■ **Exercise**: Repeat, please, only the lines from the top of the data down to the line with "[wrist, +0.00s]"; include both of those lines.

— Start —

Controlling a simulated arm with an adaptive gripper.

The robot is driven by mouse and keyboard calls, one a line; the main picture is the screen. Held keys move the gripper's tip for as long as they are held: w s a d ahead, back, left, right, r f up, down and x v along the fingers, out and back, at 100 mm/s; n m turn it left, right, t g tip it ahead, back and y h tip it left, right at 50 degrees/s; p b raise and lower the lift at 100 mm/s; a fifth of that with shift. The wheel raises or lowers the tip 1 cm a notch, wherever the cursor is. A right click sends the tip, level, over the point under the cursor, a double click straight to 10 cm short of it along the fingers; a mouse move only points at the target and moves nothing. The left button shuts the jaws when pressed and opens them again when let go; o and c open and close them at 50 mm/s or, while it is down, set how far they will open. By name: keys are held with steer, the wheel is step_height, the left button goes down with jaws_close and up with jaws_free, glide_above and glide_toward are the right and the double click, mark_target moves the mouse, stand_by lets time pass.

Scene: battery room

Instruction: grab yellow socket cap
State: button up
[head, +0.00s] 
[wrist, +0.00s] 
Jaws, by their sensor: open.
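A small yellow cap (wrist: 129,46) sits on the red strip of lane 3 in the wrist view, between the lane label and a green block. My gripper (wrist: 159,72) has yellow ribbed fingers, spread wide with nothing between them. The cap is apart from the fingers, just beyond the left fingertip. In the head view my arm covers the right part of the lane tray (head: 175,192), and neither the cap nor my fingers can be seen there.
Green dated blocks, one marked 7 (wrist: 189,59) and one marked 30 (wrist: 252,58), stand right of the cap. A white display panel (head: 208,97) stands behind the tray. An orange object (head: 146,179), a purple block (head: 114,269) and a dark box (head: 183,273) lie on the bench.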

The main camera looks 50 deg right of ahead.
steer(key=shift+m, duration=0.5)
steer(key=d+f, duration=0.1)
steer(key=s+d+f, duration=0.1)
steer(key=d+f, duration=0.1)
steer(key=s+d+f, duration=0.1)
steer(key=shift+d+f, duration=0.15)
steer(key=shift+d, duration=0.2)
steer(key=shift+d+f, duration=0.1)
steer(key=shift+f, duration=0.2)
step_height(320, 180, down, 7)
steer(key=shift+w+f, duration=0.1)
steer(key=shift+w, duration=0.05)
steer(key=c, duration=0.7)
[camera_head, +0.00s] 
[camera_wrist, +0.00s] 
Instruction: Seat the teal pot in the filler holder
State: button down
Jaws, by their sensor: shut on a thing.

— End —

■ **Response**:
Controlling a simulated arm with an adaptive gripper.

The robot is driven by mouse and keyboard calls, one a line; the main picture is the screen. Held keys move the gripper's tip for as long as they are held: w s a d ahead, back, left, right, r f up, down and x v along the fingers, out and back, at 100 mm/s; n m turn it left, right, t g tip it ahead, back and y h tip it left, right at 50 degrees/s; p b raise and lower the lift at 100 mm/s; a fifth of that with shift. The wheel raises or lowers the tip 1 cm a notch, wherever the cursor is. A right click sends the tip, level, over the point under the cursor, a double click straight to 10 cm short of it along the fingers; a mouse move only points at the target and moves nothing. The left button shuts the jaws when pressed and opens them again when let go; o and c open and close them at 50 mm/s or, while it is down, set how far they will open. By name: keys are held with steer, the wheel is step_height, the left button goes down with jaws_close and up with jaws_free, glide_above and glide_toward are the right and the double click, mark_target moves the mouse, stand_by lets time pass.

Scene: battery room

Instruction: grab yellow socket cap
State: button up
[head, +0.00s] 
[wrist, +0.00s] 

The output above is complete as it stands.